■ Task to carry out
Each line of the material must be repeated precisely, with the pictures left out.

■ Data extract
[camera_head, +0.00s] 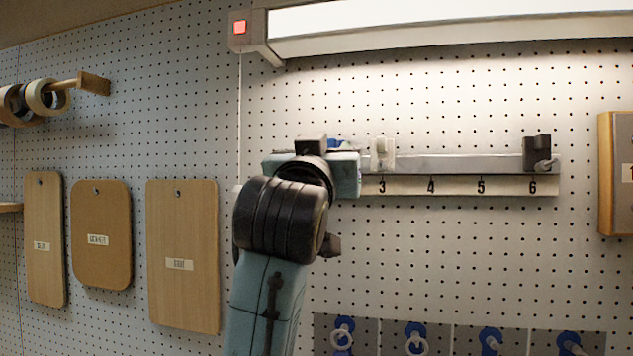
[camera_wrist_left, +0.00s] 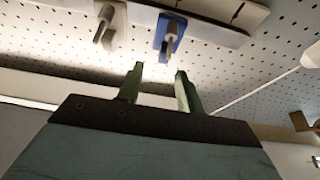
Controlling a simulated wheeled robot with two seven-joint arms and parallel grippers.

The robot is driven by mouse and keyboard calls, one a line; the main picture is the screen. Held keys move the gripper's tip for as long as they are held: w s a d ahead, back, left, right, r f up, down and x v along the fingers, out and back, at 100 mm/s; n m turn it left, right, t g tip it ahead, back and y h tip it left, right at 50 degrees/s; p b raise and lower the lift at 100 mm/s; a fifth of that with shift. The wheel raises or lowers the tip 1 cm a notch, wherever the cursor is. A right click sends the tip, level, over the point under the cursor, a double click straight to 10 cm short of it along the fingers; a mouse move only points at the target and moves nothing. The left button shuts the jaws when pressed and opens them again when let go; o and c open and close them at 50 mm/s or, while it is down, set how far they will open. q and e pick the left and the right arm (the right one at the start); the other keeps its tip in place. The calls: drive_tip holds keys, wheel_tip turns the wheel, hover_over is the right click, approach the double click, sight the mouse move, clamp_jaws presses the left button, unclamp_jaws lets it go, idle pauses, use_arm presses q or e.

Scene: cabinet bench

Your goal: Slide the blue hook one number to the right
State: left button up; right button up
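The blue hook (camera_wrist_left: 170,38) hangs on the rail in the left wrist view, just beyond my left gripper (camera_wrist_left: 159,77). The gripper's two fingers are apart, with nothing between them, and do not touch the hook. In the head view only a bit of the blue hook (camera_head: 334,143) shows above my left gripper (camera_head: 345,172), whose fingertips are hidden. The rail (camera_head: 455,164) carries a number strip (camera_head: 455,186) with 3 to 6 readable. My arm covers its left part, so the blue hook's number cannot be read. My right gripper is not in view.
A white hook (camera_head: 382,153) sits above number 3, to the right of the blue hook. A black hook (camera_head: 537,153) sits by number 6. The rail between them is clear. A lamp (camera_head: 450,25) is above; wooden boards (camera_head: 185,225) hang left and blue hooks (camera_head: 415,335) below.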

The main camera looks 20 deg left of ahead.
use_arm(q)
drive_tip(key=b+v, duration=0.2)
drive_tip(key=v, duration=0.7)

■ Result
[camera_head, +0.00s] 
[camera_wrist_left, +0.00s] 
Controlling a simulated wheeled robot with two seven-joint arms and parallel grippers.

The robot is driven by mouse and keyboard calls, one a line; the main picture is the screen. Held keys move the gripper's tip for as long as they are held: w s a d ahead, back, left, right, r f up, down and x v along the fingers, out and back, at 100 mm/s; n m turn it left, right, t g tip it ahead, back and y h tip it left, right at 50 degrees/s; p b raise and lower the lift at 100 mm/s; a fifth of that with shift. The wheel raises or lowers the tip 1 cm a notch, wherever the cursor is. A right click sends the tip, level, over the point under the cursor, a double click straight to 10 cm short of it along the fingers; a mouse move only points at the target and moves nothing. The left button shuts the jaws when pressed and opens them again when let go; o and c open and close them at 50 mm/s or, while it is down, set how far they will open. q and e pick the left and the right arm (the right one at the start); the other keeps its tip in place. The calls: drive_tip holds keys, wheel_tip turns the wheel, hover_over is the right click, approach the double click, sight the mouse move, clamp_jaws presses the left button, unclamp_jaws lets it go, idle pauses, use_arm presses q or e.

Scene: cabinet bench

Your goal: Slide the blue hook one number to the right
State: left button up; right button up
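The blue hook (camera_wrist_left: 170,38) hangs on the rail in the left wrist view, just beyond my left gripper (camera_wrist_left: 159,77). The gripper's two fingers are apart, with nothing between them, and do not touch the hook. In the head view only a bit of the blue hook (camera_head: 334,143) shows above my left gripper (camera_head: 345,172), whose fingertips are hidden. The rail (camera_head: 455,164) carries a number strip (camera_head: 455,186) with 3 to 6 readable. My arm covers its left part, so the blue hook's number cannot be read. My right gripper is not in view.
A white hook (camera_head: 382,153) sits above number 3, to the right of the blue hook. A black hook (camera_head: 537,153) sits by number 6. The rail between them is clear. A lamp (camera_head: 450,25) is above; wooden boards (camera_head: 185,225) hang left and blue hooks (camera_head: 415,335) below.

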The main camera looks 20 deg left of ahead.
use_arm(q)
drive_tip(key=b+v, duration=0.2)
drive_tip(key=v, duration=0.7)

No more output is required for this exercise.